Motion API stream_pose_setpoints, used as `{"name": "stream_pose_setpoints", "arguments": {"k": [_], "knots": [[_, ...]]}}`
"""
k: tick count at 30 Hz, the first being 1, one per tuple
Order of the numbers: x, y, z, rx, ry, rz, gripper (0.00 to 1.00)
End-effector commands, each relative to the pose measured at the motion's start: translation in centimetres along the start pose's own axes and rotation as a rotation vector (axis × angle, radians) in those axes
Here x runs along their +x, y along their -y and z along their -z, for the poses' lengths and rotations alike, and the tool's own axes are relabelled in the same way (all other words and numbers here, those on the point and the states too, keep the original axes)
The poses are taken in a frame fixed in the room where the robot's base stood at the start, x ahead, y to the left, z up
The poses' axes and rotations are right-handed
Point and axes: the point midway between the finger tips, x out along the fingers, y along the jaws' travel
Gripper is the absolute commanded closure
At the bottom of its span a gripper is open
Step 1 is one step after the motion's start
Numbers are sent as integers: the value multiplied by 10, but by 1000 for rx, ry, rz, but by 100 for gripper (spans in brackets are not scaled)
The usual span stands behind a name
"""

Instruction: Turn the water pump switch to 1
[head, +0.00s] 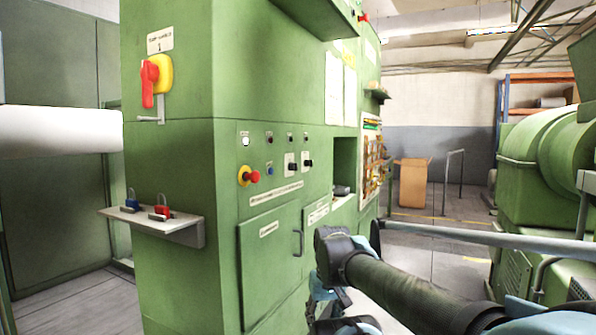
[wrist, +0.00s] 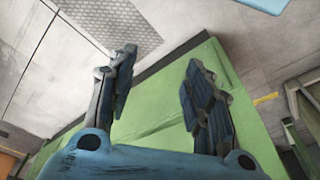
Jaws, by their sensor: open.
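The green cabinet (head: 230,100) carries a control panel with two black rotary switches, a left one (head: 291,166) and a right one (head: 307,164), each on a pale plate. Their labels are too small to read, so I cannot tell which one is the water pump switch or where it points. In the wrist view my gripper (wrist: 160,68) is open, with two blue-grey fingers spread and nothing between them. Part of my arm shows low in the head view, below and right of the panel, apart from the switches.
A red emergency button (head: 253,177) sits left of the switches, and a red-and-yellow main switch (head: 153,77) is on the side face. A shelf (head: 185,222) with two padlocks juts out at left. A grey rail (head: 480,237) and green machine (head: 545,165) stand at right.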

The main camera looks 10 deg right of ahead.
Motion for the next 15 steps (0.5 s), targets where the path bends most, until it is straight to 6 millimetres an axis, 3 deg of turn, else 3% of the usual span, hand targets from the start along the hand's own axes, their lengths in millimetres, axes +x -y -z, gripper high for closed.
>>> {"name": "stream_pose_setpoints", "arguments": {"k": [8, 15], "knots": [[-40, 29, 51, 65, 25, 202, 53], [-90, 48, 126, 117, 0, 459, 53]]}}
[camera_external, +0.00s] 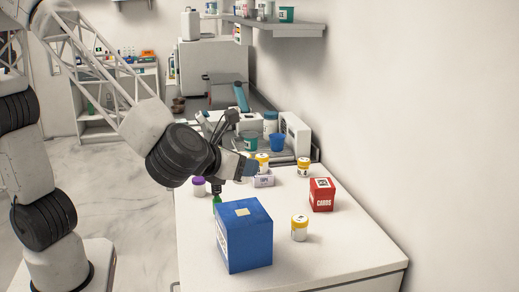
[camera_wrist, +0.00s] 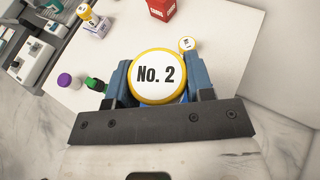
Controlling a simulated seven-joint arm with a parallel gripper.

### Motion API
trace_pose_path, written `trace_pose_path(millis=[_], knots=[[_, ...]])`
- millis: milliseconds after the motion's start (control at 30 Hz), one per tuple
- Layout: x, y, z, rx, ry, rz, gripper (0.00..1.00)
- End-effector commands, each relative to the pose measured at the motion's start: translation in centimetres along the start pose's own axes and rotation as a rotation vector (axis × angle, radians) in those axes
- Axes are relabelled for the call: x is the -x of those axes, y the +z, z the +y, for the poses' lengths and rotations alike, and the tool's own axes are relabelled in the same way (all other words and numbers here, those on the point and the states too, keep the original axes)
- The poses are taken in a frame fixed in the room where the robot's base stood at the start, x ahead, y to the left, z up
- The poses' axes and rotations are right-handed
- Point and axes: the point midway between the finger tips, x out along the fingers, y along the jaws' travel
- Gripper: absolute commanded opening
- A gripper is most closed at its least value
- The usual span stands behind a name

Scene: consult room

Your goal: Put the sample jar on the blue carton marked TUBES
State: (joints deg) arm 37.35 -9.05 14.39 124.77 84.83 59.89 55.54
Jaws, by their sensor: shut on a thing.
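My gripper (camera_wrist: 160,80) is shut on a sample jar (camera_wrist: 158,74) with a yellow-rimmed white lid reading "No. 2". Its blue fingers sit on either side of the lid, which faces the wrist camera. In the external view, my gripper (camera_external: 250,168) is in the air above and behind the blue carton (camera_external: 250,245); I cannot clearly make out the held jar there. The carton stands on the white table's near part. Its white side label is too oblique to read, and a small pale patch marks its top.
A yellow-lidded jar (camera_external: 300,228) stands right of the carton, near a red CARDS box (camera_external: 321,195). Behind are a purple-lidded jar (camera_external: 199,186), a green item (camera_external: 217,203), a small white box (camera_external: 264,180) with a yellow-topped jar, and another yellow-lidded jar (camera_external: 303,167).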

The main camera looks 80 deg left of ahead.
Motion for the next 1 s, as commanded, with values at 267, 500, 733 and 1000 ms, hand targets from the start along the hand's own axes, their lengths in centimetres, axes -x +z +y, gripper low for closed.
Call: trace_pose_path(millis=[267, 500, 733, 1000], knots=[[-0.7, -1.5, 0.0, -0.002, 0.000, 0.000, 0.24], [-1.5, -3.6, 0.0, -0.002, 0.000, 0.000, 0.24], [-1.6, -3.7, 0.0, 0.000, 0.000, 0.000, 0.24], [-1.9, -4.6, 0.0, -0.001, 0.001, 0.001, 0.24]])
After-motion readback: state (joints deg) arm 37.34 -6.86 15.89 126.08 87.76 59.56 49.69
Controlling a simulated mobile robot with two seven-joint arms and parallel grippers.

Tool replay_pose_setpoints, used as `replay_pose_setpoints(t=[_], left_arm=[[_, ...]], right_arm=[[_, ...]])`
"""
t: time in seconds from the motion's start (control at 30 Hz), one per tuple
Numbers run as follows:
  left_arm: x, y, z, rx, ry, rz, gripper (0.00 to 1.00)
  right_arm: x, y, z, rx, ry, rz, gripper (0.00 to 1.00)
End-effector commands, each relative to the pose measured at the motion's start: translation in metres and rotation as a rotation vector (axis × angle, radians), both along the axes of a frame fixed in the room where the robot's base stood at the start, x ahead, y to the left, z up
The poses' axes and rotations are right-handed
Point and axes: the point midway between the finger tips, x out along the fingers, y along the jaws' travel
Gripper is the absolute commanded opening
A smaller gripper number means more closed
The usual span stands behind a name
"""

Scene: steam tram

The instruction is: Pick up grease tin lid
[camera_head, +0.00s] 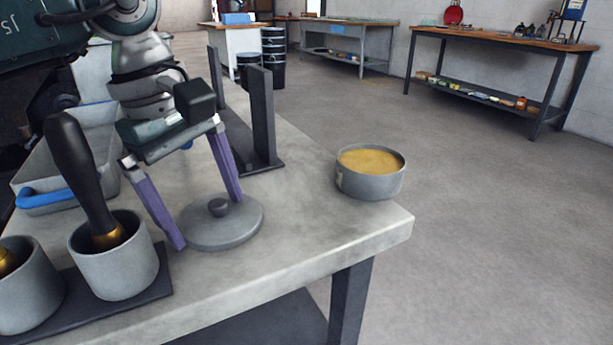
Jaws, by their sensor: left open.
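The fingers look apart from the knob; whether a fingertip touches the lid, I cannot tell. The open grease tin (371,185), grey and filled with yellow grease, stands near the bench's right corner. My right gripper is not in view.
Grey cups (115,262) stand on a dark mat at the left, one holding a black-handled tool (78,172). A grey bin (108,183) with a blue handle is behind them. A dark upright rack (262,125) stands behind the lid. Bare bench lies between lid and tin.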

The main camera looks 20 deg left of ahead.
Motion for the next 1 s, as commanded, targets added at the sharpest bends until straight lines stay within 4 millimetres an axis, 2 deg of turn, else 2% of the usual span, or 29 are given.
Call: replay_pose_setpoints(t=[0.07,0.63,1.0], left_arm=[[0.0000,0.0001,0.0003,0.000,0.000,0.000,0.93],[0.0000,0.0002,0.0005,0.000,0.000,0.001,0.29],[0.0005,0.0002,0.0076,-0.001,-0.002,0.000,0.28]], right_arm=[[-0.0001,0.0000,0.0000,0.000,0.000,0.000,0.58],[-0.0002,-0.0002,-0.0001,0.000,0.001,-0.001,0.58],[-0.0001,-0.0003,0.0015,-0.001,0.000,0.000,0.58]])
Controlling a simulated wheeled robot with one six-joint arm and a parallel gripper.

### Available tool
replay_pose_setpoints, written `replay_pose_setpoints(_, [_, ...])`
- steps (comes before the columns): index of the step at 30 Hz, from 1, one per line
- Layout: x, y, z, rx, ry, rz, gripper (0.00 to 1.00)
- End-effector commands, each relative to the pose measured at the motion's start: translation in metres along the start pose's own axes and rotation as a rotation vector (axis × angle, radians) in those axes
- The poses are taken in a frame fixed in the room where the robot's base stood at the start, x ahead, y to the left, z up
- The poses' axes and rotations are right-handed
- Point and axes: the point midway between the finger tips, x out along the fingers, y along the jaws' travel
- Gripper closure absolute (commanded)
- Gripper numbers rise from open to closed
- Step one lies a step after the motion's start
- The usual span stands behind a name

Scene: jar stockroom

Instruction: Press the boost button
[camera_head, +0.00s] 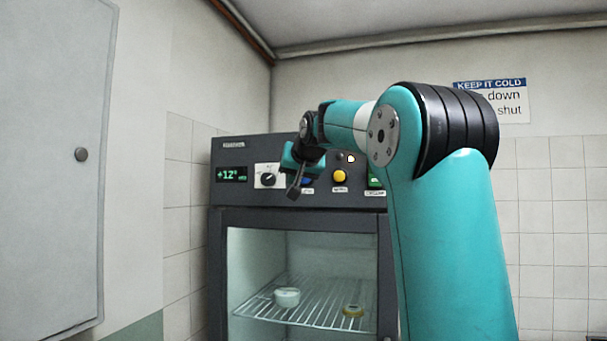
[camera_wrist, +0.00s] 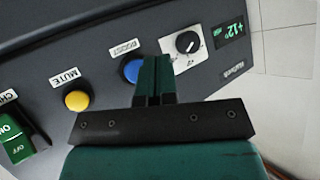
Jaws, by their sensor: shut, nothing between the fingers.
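The boost button is blue and round, on the dark control panel of the fridge. In the wrist view the boost button (camera_wrist: 131,70) has its "BOOST" label (camera_wrist: 125,48) beside it. My gripper (camera_wrist: 155,62) is shut and empty, its fingertips just beside the blue button on the knob side. I cannot tell whether they touch the panel. In the head view my gripper (camera_head: 294,190) is in front of the panel, and the boost button (camera_head: 308,182) is mostly hidden behind it.
A yellow mute button (camera_wrist: 77,100) and a green switch (camera_wrist: 12,135) lie on one side, a dial knob (camera_wrist: 187,42) and a "+12°" display (camera_wrist: 230,33) on the other. Below the panel, a glass-fronted fridge compartment holds a wire shelf (camera_head: 320,315) with a white jar (camera_head: 287,297).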

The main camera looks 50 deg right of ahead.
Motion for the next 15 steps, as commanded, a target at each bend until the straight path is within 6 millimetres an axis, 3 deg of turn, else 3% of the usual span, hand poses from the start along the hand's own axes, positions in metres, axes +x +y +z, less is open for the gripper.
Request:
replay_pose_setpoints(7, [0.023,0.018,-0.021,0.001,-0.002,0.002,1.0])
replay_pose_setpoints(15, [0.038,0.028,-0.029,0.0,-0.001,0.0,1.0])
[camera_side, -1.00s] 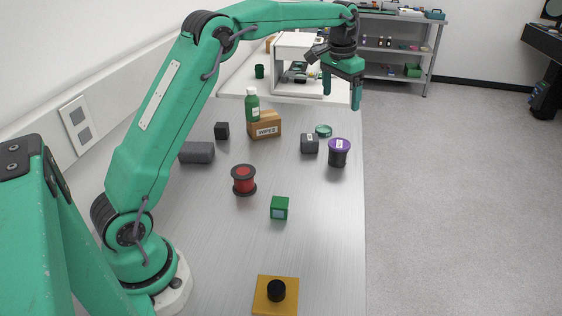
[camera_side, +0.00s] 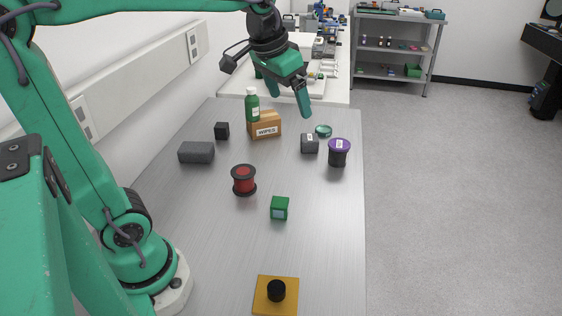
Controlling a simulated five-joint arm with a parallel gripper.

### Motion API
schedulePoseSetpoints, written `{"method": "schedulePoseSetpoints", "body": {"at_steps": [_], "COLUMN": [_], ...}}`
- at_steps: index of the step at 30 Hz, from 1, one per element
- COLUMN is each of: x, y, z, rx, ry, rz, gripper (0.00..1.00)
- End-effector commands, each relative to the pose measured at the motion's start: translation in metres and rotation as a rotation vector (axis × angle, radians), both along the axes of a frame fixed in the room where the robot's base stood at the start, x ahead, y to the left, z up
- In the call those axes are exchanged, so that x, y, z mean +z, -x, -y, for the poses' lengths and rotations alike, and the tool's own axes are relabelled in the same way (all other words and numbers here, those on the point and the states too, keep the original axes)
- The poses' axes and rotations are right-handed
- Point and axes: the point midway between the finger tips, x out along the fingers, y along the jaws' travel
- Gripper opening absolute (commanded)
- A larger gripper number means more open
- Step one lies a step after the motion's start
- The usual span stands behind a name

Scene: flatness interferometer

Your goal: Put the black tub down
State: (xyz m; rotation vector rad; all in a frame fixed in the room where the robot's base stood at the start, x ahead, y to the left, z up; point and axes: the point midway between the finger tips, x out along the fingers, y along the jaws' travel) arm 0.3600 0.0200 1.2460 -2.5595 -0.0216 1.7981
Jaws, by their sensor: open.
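A black tub with a purple lid and a white label (camera_side: 338,158) stands upright on the metal bench near its right edge. A small plain black cylinder (camera_side: 276,291) sits on a yellow-orange square pad (camera_side: 263,304) at the near end of the bench. My gripper (camera_side: 289,100) is open and empty, with its fingers pointing down. It is in the air at the far end of the bench, near the wipes box in the picture and apart from both black things.
A wipes box (camera_side: 265,130), green bottle (camera_side: 252,106), grey labelled block (camera_side: 310,143) and green ring (camera_side: 323,130) stand at the far end. A red spool (camera_side: 243,180), green cube (camera_side: 279,208), dark block (camera_side: 196,152) and black cube (camera_side: 222,130) are nearer. The front right is clear.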

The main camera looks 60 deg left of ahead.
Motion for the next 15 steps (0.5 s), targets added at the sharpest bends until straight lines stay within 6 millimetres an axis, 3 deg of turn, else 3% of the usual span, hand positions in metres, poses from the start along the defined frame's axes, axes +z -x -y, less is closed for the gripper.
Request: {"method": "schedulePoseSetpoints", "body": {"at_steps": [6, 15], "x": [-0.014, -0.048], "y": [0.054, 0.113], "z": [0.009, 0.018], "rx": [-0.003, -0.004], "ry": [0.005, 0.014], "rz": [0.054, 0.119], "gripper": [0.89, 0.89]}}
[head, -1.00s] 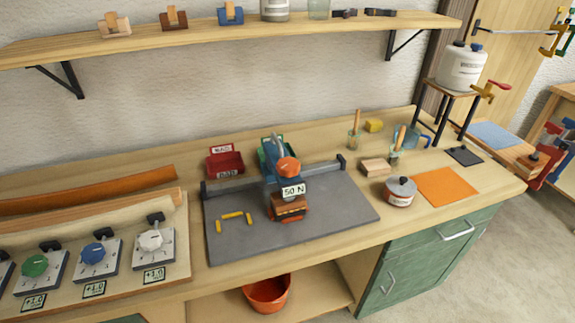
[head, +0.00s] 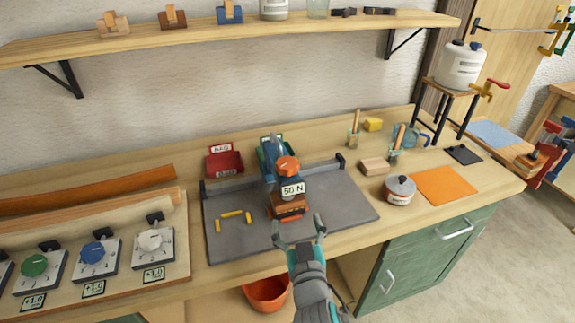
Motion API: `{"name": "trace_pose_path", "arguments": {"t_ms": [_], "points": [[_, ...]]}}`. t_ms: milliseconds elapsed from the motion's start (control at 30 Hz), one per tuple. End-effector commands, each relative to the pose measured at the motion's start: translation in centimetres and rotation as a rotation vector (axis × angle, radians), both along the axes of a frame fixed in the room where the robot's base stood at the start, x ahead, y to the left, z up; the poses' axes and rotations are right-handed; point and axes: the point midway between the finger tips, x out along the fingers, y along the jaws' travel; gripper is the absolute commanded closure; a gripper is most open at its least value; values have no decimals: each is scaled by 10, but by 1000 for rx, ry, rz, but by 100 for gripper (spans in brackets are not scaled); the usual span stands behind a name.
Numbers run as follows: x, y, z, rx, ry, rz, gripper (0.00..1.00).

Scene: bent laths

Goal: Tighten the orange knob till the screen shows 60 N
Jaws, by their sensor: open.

• • •

> **THE TASK**: Search the records for the string "Controlling" and return every line in which it occurs.

> **SOLUTION TO THE EXERCISE**:
Controlling a simulated seven-joint arm with a parallel gripper.
Controlling a simulated mobile robot with two seven-joint arms and parallel grippers.
Controlling a simulated wheeled robot with one six-joint arm and a parallel gripper.
Controlling a simulated five-joint arm with a parallel gripper.

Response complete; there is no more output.